Les chances de profit/les risques de perte

[55]  L’arrangement ne donne aux professeurs aucune possibilité réelle d’accroître leur rentabilité.

[56]  S’ils enseignent pendant plus d’heures ils peuvent gagner davantage, mais cela n’est pas différent d’un employé quelconque. Comme ils sont rémunérés en fonction de la quantité de temps qu’ils consacrent à l’enseignement, ils ne peuvent pas augmenter leur revenu à l’heure même s’ils trouvent un moyen d’arriver à un résultat donné en enseignant à des élèves plus vite qu’auparavant.
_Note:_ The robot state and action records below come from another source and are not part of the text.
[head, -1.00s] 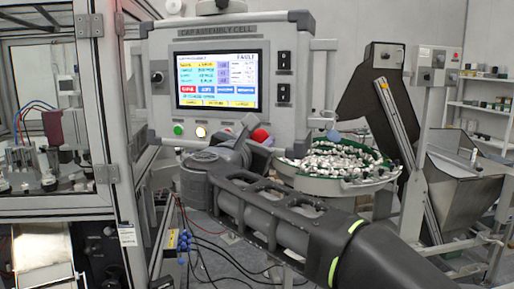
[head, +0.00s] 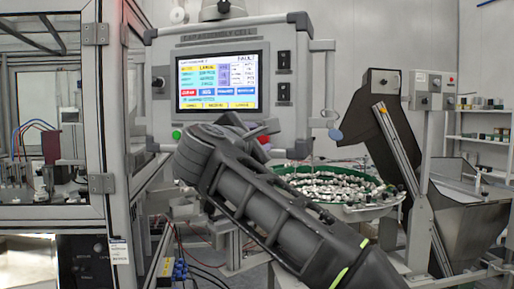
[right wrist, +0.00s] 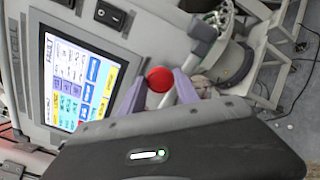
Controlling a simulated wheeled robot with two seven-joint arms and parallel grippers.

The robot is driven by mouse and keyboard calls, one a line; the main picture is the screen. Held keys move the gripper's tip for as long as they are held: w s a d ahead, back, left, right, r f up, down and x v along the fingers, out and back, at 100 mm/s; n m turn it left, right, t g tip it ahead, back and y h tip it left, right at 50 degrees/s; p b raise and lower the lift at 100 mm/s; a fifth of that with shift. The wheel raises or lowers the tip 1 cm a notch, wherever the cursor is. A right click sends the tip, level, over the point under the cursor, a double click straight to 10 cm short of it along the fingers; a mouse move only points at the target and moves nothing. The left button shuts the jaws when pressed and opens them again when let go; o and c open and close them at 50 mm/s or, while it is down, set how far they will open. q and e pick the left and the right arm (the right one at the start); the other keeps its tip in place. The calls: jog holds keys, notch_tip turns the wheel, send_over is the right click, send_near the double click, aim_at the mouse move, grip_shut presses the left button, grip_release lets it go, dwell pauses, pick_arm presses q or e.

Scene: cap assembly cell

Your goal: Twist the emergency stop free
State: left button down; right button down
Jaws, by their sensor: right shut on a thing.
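The emergency stop is a round red button (right wrist: 160,79) at the lower right of the control panel (head: 160,90). In the head view only a small red part of it (head: 264,141) shows behind my right gripper (head: 257,131). In the right wrist view the right gripper's two fingers (right wrist: 160,88) stand on either side of the red button and are shut on it. The button's base is hidden. My left gripper is in neither view.
The panel screen (head: 217,81) reads FAULT. A green button (head: 177,135) shows left of my arm. A bowl of small white parts (head: 335,183) stands behind it, with a metal hopper (head: 465,205) at right. A framed enclosure (head: 97,120) stands at left.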

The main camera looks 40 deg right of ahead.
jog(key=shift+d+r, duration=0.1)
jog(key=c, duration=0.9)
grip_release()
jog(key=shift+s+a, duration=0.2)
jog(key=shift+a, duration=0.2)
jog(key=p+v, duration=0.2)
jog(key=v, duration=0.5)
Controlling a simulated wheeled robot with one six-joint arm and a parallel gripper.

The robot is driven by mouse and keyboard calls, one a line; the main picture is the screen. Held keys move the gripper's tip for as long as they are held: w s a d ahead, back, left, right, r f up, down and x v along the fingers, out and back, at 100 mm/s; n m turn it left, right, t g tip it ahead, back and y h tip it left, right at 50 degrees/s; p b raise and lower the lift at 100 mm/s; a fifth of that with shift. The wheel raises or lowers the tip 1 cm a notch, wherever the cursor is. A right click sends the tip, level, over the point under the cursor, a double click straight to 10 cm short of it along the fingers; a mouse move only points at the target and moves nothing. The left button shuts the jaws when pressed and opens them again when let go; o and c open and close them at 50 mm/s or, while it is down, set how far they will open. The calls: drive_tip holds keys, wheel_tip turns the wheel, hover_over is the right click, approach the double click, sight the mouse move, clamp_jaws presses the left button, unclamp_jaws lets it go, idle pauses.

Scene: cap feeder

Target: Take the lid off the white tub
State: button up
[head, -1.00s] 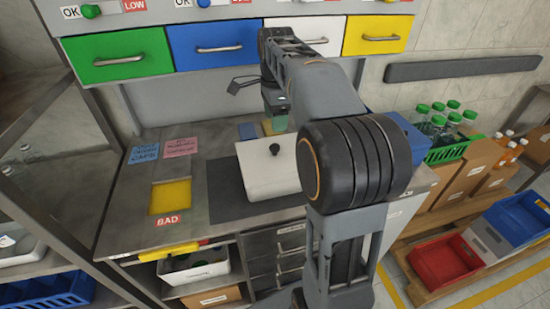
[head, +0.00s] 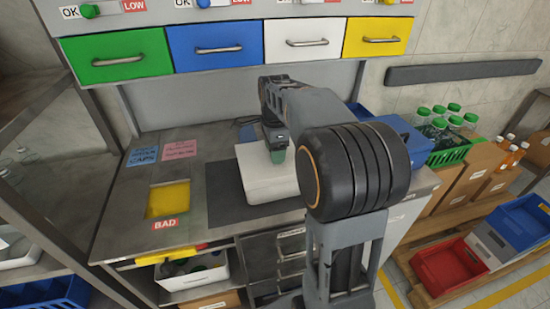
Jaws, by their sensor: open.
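The white tub (head: 268,190) stands on a dark mat (head: 225,190) on the workbench, with its white lid (head: 251,158) on top. My gripper (head: 277,160) is over the lid and points down. It is open, at or just above the place where the lid's black knob was seen. The knob is now hidden behind the gripper, so I cannot tell whether the fingers touch it.
A yellow opening (head: 168,199) marked BAD lies left of the mat. Green (head: 118,56), blue (head: 218,45), white (head: 305,38) and yellow (head: 377,37) drawers hang above the bench. Blue bins (head: 398,137) stand right of the tub, partly behind my arm.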

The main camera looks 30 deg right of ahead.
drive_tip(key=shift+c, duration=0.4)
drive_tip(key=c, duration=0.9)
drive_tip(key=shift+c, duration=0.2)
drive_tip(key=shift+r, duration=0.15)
[57]  Comme nous l’avons vu lors de l’analyse concernant les assistants, un professeur ne peut pas réduire les frais en engageant des travailleurs à moindre coût afin qu’ils accomplissent la totalité ou une partie du travail pour laquelle il a signé un contrat.
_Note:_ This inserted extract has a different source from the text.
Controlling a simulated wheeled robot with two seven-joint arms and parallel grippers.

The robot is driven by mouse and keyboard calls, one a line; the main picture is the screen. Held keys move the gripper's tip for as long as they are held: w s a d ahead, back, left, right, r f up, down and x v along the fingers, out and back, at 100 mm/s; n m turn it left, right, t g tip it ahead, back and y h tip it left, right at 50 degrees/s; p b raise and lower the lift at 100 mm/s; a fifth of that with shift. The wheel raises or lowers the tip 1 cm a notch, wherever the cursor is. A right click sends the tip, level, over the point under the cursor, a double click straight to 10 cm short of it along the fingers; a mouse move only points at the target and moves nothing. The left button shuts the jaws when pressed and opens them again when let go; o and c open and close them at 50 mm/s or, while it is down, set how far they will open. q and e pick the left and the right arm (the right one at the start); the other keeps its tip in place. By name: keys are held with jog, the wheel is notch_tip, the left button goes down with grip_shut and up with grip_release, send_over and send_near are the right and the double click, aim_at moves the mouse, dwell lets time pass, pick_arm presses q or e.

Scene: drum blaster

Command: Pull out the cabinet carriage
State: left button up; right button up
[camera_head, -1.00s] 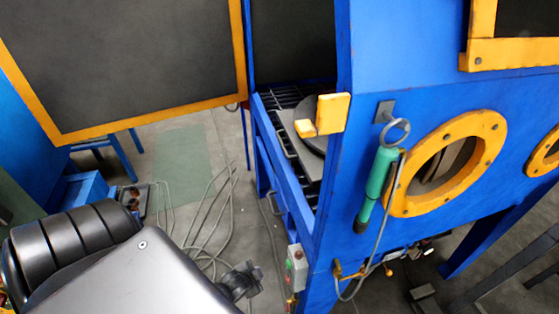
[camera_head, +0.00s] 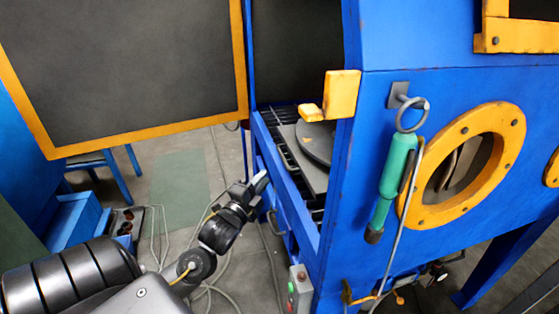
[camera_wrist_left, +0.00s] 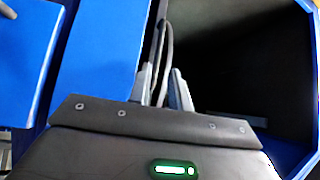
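The blue blaster cabinet (camera_head: 415,85) stands on the right with its side door open. Inside it, a grey carriage plate (camera_head: 313,180) carries a dark round turntable (camera_head: 320,140), partly hidden by the door post. A curved handle (camera_head: 286,154) shows at the plate's near edge. My left gripper (camera_head: 262,182) is just outside the opening, by the blue side rail. In the left wrist view its two fingers (camera_wrist_left: 162,92) are apart. A dark curved bar (camera_wrist_left: 165,45) shows between and beyond them; whether they touch it is unclear. My right gripper is not in view.
The open door (camera_head: 125,75), dark with a yellow frame, hangs at upper left. A yellow latch block (camera_head: 342,95) juts from the door post. A control box (camera_head: 299,290) stands low by the cabinet leg. Cables (camera_head: 155,235) lie on the floor.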

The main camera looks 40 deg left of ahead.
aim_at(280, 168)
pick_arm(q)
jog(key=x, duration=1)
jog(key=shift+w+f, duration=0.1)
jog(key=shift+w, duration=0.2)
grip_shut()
[58]  Il y a fort peu d’autres frais que les professeurs pourraient réduire de façon à accroître leurs bénéfices [29] .

[59]  Je signale qu’étant donné que, normalement, ils possèdent déjà leur propre instrument de musique, ces coûts sont relativement fixes et modestes et, de toute façon, suivant les circonstances de chaque professeur, ce n’est pas la totalité de ses coûts qui sont nécessairement liés à l’enseignement qu’il dispense [30] .

[60]  Les professeurs n’ont donc aucune chance importante de réaliser des bénéfices ni aucun risque important de subir des pertes et, de ce fait, la balance penche manifestement en faveur d’un contrat de travail.

Autres facteurs

[61]  L’appelante fait remarquer que les professeurs avaient d’autres possibilités de gagner des revenus à l’école. Par exemple, ils pouvaient donner ce que l’on appelle un [traduction] « cours de maître » aux élèves que cela intéressait; lorsqu’ils le faisaient, ils étaient payés par les élèves, et non pas l’école. Ils pouvaient aussi gagner de l’argent comme accompagnateurs d’élèves donnant un récital. Ils pouvaient aussi vendre des enregistrements de leur propre musique.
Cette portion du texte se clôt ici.